-- begin --
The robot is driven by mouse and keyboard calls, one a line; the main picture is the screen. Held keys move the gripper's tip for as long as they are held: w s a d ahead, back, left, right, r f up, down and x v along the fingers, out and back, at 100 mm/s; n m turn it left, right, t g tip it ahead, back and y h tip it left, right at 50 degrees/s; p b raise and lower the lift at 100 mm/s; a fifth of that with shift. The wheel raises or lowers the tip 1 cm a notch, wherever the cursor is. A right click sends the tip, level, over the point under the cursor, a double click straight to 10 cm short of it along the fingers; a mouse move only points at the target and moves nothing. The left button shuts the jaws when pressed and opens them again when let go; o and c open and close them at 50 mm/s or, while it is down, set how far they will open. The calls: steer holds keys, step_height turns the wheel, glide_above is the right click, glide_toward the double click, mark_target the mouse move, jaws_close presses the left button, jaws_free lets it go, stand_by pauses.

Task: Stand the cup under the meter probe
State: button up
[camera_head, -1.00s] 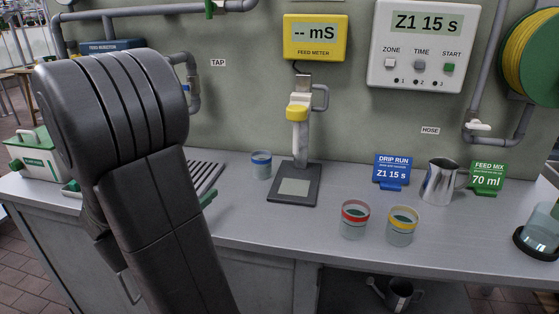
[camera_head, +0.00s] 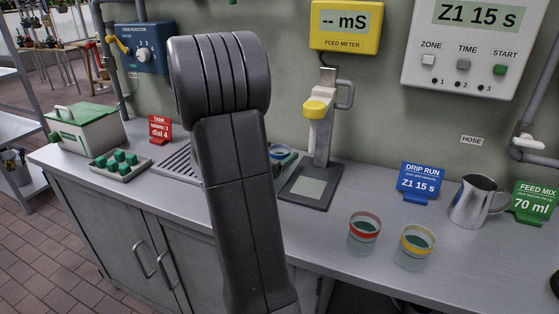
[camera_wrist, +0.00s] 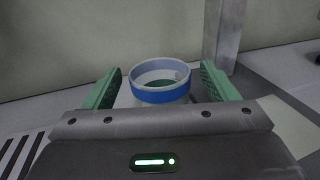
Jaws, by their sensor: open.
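A clear cup with a blue band (camera_wrist: 160,95) stands on the counter between the two green fingers of my gripper (camera_wrist: 162,92) in the wrist view. The gripper is open, with a gap visible on both sides of the cup. In the head view this cup (camera_head: 281,153) is partly hidden behind my arm, left of the meter stand. The feed meter (camera_head: 345,27) hangs on the wall and reads "-- mS". Its yellow-topped probe (camera_head: 316,110) is on a stand above a dark base (camera_head: 311,186) with a pale square pad. Nothing stands on the pad.
A red-banded cup (camera_head: 364,232) and a yellow-banded cup (camera_head: 414,246) stand at the counter's front, right of the base. A metal jug (camera_head: 472,201) and the blue drip run sign (camera_head: 419,182) are farther right. A drain grille (camera_head: 178,166) lies left of my arm.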

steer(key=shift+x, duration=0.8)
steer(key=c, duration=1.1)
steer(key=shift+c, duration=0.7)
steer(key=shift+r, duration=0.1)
-- end --
WHAT YOU HAVE TO DO - Copy, without the pictures, exactly the lines from the line with "Task: Stand the cup under the meter probe" through the end of the material above, both ends included.

SOLUTION BELOW -
Task: Stand the cup under the meter probe
State: button up
[camera_head, -1.00s] 
[camera_head, +0.00s] 
[camera_wrist, +0.00s] 
Jaws, by their sensor: open.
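A clear cup with a blue band (camera_wrist: 160,95) stands on the counter between the two green fingers of my gripper (camera_wrist: 162,92) in the wrist view. The gripper is open, with a gap visible on both sides of the cup. In the head view this cup (camera_head: 281,153) is partly hidden behind my arm, left of the meter stand. The feed meter (camera_head: 345,27) hangs on the wall and reads "-- mS". Its yellow-topped probe (camera_head: 316,110) is on a stand above a dark base (camera_head: 311,186) with a pale square pad. Nothing stands on the pad.
A red-banded cup (camera_head: 364,232) and a yellow-banded cup (camera_head: 414,246) stand at the counter's front, right of the base. A metal jug (camera_head: 472,201) and the blue drip run sign (camera_head: 419,182) are farther right. A drain grille (camera_head: 178,166) lies left of my arm.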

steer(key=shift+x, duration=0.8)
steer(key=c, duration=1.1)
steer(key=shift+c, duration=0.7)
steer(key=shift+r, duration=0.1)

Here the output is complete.